Under the Paris Agreement, a share of proceeds from the markets needs to be deployed to help developing countries adapt to climate impacts. Whether this applies to the centralized SDM market only or to all trading, including from bilateral agreements has not yet been agreed.

In an open letter to COP25 president and Chile’s environment minister Carolina Schmidt, more than 150 NGOs have called for the creation of a specific financing facility and debt relief to help vulnerable countries recover from loss and damage impacts. They argued regular contributions from wealthy countries and global taxes on financial transactions, international air travel and fossil fuels should finance the fund.

The letter comes after a report by a coalition of climate and environmental organizations estimated rich countries should provide an additional $50 billion per year by 2022 and $300 billion annually by 2030 to address loss and damage.


The Warsaw International Mechanism (WIM) – the 2013 international framework to address loss and damage –– is up for review in the COP25.

The framework intended that developed countries provide developing countries with finance, technology and capacity-building to help victims of climate change recover after extreme weather events or slower-onset climate disasters such as sea-level rise.

The WIM review is likely to see disagreements between rich and vulnerable countries at the COP25.
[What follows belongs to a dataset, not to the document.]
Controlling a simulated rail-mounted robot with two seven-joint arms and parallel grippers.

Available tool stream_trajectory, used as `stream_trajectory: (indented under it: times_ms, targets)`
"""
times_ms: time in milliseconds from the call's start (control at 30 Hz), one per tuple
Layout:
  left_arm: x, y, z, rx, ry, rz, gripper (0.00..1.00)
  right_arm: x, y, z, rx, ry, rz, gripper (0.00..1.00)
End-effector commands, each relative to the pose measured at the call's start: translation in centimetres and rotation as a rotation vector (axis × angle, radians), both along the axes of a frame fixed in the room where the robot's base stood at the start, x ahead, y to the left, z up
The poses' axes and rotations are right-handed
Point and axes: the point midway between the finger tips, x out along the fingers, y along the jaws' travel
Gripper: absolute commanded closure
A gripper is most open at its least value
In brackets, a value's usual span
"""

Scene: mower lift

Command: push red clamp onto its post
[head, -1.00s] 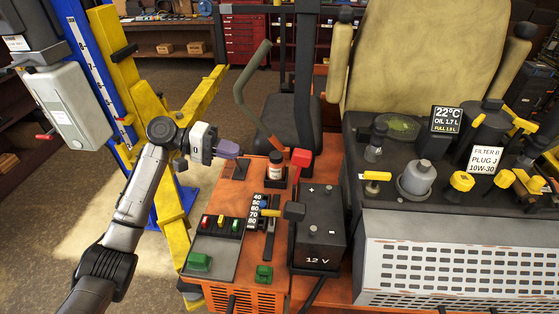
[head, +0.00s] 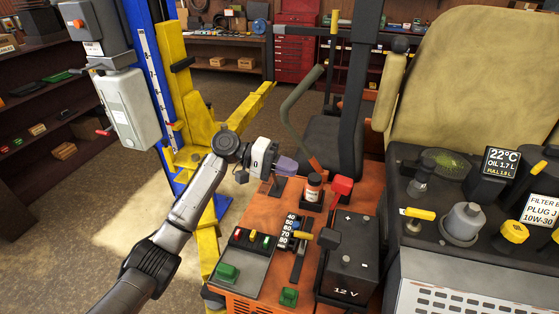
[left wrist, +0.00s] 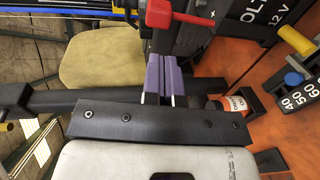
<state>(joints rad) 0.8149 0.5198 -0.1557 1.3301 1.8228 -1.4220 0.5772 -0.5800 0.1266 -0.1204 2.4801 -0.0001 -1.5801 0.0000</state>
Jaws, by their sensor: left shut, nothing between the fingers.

Tens of millions of people threatened

A report from Save the Children, says that what it calls “climate shocks” are threatening tens of millions of people in East and Southern Africa.

The NGO says 33 million people are at emergency levels of food insecurity due to cyclones and droughts. More than half of these are believed to be children.

Fight to the death

The president of an island nation on the frontline of climate crisis says the country is in a “fight to the death” after freak waves inundated the capital.

Powerful swells averaging 5m washed across the capital of the Marshall Islands, Majuro, last week.

President Hilda Heine said the Pacific nation had been fighting rising tides even before last week’s disaster.

At the meeting, Ms Heine commented: “Water covers much of our land at one or other point of the year as we fight rising tides. As we speak hundreds of people have evacuated their homes after large waves caused the ocean to inundate parts of our capital in Majuro last week.”

She added: “It’s a fight to the death for anyone not prepared to flee. As a nation we refuse to flee. But we also refuse to die.”

At the Madrid summit, ambassador Lois Young, from the Alliance of Small Island States (AOSIS), which represents low-lying coastal countries and small island nations, launched a rebuke to the world’s big polluters.

“We are disappointed by inadequate action by developed countries and outraged by the dithering and retreat of one of the most culpable polluters from the Paris Agreement,” she said.

“In the midst of a climate emergency, retreat and inaction are tantamount to sanctioning ecocide. They reflect profound failure to honor collective global commitment to protect the most vulnerable.

“With our very existence at stake, COP 25 must demonstrate unprecedented ambition to avert ecocide.”